Manipulation episode records:
· · · · · · ·

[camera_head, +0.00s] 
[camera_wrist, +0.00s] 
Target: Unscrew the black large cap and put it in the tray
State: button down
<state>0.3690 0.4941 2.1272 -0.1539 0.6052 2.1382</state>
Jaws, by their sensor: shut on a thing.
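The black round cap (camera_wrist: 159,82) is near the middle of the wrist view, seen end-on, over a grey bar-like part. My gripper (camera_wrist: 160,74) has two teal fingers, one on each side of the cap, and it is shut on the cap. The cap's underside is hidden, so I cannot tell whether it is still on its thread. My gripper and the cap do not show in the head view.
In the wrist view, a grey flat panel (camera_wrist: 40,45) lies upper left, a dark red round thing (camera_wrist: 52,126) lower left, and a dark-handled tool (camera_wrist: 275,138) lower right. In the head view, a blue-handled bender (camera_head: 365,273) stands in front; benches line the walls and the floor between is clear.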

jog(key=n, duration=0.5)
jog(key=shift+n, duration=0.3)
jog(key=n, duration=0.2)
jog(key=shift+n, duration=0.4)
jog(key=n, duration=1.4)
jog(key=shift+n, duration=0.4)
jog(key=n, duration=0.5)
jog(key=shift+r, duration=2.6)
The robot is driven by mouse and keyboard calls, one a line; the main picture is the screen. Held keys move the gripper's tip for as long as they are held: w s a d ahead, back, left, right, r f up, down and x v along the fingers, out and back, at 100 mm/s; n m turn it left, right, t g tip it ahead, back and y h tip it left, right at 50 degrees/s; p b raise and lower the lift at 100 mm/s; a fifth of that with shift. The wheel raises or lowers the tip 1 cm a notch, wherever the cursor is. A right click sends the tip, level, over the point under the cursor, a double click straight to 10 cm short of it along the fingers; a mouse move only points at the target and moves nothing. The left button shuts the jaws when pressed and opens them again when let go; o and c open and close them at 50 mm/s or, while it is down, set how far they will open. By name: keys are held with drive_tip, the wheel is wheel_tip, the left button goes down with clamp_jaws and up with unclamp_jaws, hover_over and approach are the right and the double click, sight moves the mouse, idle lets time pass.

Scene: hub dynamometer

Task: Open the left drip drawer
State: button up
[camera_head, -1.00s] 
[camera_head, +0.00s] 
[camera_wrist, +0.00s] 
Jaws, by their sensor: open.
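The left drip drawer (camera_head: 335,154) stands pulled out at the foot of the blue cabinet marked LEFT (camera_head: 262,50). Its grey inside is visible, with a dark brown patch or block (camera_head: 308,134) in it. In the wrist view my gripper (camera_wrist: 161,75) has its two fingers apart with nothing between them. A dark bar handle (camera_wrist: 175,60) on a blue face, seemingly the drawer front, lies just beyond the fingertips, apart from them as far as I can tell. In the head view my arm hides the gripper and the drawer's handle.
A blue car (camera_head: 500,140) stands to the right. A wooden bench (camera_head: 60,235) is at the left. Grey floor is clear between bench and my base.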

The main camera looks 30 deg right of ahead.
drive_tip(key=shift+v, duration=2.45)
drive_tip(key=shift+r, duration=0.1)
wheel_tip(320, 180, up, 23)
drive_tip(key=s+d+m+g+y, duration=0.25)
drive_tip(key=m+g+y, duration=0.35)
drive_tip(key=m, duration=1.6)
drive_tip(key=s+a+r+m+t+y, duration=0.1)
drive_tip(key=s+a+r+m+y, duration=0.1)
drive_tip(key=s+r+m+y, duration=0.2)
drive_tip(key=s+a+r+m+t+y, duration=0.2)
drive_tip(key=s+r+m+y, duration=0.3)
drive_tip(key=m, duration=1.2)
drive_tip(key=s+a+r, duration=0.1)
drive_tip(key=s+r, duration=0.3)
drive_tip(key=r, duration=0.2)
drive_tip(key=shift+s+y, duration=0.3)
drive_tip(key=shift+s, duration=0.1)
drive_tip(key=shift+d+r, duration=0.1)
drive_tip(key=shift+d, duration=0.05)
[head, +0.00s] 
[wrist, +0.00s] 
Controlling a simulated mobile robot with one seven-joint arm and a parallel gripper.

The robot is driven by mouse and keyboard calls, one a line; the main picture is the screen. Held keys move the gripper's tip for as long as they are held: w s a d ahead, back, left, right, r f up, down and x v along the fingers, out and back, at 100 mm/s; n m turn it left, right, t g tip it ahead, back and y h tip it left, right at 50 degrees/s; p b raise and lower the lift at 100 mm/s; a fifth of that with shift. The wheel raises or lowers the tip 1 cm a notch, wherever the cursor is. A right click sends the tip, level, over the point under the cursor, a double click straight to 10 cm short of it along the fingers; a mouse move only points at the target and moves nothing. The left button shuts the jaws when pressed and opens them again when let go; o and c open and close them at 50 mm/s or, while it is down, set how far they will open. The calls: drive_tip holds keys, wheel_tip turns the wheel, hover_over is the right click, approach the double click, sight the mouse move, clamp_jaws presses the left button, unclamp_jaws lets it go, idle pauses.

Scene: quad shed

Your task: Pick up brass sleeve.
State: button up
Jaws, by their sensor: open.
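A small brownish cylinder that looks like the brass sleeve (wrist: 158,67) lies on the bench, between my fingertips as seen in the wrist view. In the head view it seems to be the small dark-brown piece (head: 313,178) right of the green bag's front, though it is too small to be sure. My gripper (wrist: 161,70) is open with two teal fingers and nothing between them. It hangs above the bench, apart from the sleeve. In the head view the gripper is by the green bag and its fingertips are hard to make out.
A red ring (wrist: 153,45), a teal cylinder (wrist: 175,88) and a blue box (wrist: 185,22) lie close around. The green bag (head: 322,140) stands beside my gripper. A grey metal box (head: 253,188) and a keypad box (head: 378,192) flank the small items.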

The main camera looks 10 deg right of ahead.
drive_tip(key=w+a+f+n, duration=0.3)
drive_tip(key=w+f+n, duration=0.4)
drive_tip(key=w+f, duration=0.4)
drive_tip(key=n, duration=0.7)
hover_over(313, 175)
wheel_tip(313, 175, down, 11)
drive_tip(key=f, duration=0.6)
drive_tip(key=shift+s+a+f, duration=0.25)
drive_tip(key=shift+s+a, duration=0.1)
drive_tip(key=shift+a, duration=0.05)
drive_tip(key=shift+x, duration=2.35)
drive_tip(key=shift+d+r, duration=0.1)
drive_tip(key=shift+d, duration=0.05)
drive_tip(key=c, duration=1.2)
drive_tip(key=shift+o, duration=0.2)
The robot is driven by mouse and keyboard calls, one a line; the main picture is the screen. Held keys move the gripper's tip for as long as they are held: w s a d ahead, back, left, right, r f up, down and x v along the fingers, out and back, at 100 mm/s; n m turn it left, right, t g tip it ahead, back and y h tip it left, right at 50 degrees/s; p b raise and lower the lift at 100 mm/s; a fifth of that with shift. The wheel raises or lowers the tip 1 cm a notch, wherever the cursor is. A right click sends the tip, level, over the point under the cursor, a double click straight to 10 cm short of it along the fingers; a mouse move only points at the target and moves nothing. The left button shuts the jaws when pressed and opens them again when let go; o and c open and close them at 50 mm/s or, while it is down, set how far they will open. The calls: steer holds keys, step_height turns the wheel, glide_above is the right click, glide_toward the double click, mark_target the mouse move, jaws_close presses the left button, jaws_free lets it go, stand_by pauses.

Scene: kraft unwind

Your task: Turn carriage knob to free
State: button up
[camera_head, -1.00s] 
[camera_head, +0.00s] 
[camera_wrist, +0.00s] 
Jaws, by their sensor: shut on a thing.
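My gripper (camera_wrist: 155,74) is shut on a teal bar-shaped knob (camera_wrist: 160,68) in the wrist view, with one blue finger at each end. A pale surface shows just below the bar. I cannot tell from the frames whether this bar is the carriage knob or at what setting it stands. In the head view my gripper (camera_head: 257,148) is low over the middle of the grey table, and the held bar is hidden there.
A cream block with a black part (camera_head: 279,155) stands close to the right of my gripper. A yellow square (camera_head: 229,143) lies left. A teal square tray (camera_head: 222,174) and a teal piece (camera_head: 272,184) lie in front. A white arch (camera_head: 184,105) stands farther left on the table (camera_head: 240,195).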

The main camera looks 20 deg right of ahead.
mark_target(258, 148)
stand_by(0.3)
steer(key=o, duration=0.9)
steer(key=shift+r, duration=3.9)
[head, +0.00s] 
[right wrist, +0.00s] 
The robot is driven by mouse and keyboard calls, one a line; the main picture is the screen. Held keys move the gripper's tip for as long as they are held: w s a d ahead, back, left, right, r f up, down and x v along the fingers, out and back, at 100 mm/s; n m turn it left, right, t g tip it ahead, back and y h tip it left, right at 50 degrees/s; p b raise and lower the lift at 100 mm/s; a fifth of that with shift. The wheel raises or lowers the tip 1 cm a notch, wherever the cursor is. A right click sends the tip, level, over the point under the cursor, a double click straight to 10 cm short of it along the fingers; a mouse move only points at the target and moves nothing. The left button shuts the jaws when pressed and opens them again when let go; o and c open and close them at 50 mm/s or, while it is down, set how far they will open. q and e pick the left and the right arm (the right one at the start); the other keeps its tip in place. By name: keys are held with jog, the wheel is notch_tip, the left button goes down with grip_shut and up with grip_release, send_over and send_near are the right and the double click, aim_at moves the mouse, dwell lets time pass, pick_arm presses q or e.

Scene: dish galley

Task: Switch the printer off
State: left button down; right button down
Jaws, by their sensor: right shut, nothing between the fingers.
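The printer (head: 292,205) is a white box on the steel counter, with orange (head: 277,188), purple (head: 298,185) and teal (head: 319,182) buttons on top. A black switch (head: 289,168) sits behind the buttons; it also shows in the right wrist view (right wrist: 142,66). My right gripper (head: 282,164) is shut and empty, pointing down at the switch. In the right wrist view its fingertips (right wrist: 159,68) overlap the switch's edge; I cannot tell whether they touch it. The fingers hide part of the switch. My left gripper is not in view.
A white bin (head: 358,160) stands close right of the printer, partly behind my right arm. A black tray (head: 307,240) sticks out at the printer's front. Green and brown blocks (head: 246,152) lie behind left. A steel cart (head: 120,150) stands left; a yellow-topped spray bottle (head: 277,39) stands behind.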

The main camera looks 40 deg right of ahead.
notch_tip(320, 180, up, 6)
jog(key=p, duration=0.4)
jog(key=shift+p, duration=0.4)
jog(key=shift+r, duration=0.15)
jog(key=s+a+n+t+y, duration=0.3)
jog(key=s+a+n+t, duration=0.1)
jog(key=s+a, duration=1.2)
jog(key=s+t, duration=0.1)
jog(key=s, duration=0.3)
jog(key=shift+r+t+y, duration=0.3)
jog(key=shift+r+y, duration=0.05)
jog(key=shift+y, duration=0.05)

· · · · · · ·

Work to complete:
Copy out exactly the lines from the one containing "State: button down" to the one containing "<state>0.3690 0.4941 2.1272", both ends inclusive.

Output:
State: button down
<state>0.3690 0.4941 2.1272 -0.1539 0.6052 2.1382</state>

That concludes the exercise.